Mayank: I agree Rupali, and I myself have similar questions.

To deliver on reduced pricing, the ONDC ecosystem, i.e. buyer app + seller app + 3PL, needs to have a structural cost advantage relative to a closed loop player, which is unclear to me, and I don’t believe government incentives will last. On the contrary, ONDC might be at a disadvantage with for-profit entities like buyer app, seller app and 3PL – requiring profitability separately, unlike closed loop players which don’t have this requirement, and need to be only profitable at an overall level.

 

Rupali: Hmmm. I’d also love to hear your perspective on the intersection of ONDC and Financial Services opportunity, given you’re our internal fintech guru. 

 

Mayank: Sure, Rupali. I’m excited about the prospect of an interoperable ONDC network for financial services, contingent on their ability to drive adoption within financial institutions like banks, insurers etc.

Financial Services, unlike physical goods, doesn’t suffer from a fragmented small seller base with limited tech and processes; also, being a digital service, and not a physical good to be transported from A to B, it presents a lesser number of failure points. Timing is critical, and unlike physical good commerce where several closed loop e-commerce marketplaces emerged and scaled over the last decade, financial services still doesn’t have robust closed loop providers for lending, B2B payments, insurance to name a few. 
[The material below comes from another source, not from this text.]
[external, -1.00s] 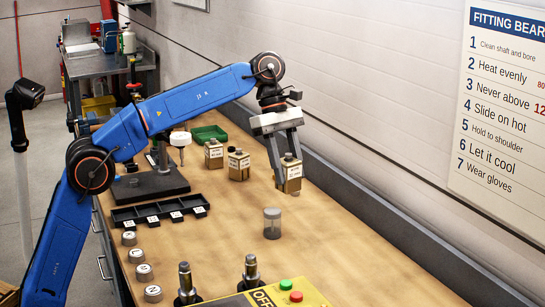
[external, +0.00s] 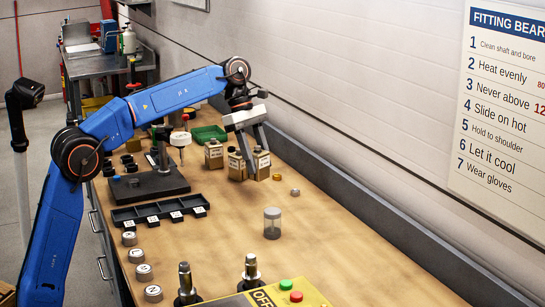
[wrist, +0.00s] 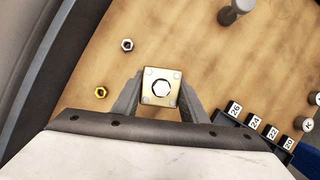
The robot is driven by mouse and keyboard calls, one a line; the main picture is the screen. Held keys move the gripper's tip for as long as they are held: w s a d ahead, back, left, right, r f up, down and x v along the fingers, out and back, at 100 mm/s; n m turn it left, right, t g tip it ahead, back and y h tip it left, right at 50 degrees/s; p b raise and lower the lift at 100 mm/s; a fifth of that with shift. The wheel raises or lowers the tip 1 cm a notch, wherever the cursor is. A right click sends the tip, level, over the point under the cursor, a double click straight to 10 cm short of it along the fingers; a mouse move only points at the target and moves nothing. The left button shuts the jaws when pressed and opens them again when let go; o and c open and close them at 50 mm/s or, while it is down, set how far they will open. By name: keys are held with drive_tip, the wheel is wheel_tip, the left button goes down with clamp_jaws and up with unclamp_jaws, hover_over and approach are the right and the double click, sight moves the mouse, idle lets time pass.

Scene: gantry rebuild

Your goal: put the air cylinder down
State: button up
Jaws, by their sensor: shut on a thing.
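The air cylinder, a square brass-coloured block with a pale label (external: 262,163), is between the fingers of my gripper (external: 258,166). In the wrist view its end face with a hex centre and corner screws (wrist: 161,87) points at the camera, and my gripper's fingers (wrist: 161,101) close on its two sides. It looks upright and low over the bench, close beside a similar labelled block (external: 237,166). Another such block (external: 213,154) stands further left. I cannot tell whether the held cylinder's base touches the wooden bench top (external: 330,245).
A brass nut (external: 277,177) and a steel nut (external: 295,192) lie just right of the cylinder. A black compartment tray (external: 160,213), a dark stand (external: 150,185) and a green bin (external: 209,133) are leftward. The bench right of the jar is clear.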

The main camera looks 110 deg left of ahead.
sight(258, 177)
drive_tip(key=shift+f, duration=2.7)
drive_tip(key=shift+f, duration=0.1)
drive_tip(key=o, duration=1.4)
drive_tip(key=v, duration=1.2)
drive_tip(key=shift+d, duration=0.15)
If OCEN or ONDC can build pipes for any loan service provider (LSP) or smaller NBFC to connect with a larger NBFC or bank for co-lending or co-origination, that will truly be game changing. Or if B2B fintechs can have interoperable APIs to support vendor payments between any two banks accounts over NEFT, IMPS or RTGS, much like how UPI is for C2C or B2C payments, Or if insurance brokers could have interoperable APIs across all insurers and across policy lifecycle from purchase to endorsement to assignment to claims, these indeed would be game changing.

 

Rupali: Well, that sounds like an exciting problem for the open network to attack as well. Cool chatting with you on this, Mayank. How the opportunity pans out, only time will tell!